I don't remember how I ever thought to look up Masa on Yelp (it definitely had nothing to do with considering eating there, and was likely done from a couch in NJ), but I remember those as being some of the most amazing reviews all around.

"never partake of a service before knowing the price"

This is so central to the Cheapness Studies philosophy, at least as I see it. It bothers me in principle even if the items in question are unlikely to be expensive, indeed even if (as at one coffee shop near NYU) I know the items (croissants, to be specific) are reasonably priced. Why can't the price be marked? And, as much as I like ordering whole fish in restaurants, I rarely do so because of the "market price" phenomenon. Does the market change so frequently? Can't there be a set price for a given day (per pound, at least) so there might be an estimate?

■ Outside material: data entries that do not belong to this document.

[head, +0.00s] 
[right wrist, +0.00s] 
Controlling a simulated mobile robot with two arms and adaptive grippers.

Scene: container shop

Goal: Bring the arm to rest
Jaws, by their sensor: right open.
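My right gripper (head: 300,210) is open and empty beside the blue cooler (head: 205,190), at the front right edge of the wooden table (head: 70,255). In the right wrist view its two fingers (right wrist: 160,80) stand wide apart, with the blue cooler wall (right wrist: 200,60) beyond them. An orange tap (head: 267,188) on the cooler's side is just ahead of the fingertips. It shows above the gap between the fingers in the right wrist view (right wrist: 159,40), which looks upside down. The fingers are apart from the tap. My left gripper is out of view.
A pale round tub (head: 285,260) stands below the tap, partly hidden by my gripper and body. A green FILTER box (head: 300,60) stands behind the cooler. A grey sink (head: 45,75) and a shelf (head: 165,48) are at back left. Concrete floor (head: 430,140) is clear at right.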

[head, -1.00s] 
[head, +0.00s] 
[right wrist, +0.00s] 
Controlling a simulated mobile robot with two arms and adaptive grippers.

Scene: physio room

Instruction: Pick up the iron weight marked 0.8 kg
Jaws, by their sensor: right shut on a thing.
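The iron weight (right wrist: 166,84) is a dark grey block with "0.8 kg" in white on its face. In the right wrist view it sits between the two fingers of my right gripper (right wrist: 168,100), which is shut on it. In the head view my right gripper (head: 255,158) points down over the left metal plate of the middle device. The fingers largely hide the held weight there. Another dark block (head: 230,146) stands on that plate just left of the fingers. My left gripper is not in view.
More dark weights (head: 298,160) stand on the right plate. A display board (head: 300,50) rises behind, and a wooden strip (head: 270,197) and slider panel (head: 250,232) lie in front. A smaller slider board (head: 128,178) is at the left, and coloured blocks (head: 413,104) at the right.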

But you're right that this is all the more key when traveling. The closest I've ever come to the Masa faux pas was arriving in Italy late at night, not having any idea where near the hostel there was food, and, after extensive wandering, ending up with a whopping coperto (or tourist tax?) and some minute appetizer, because the main courses would have cost too much. The price of even this was high enough - if not nearly Masa-level - that I remember becoming very acquainted with Italian supermarkets thereafter.

Moebius Stripper said...

On the same theme is Would Not Make Again, a compilation of recipe reviews that can all be summarized as "I substituted half of the ingredients in this recipe and took liberties with the cooking time/method, and I am really disappointed with the way this dish turned out."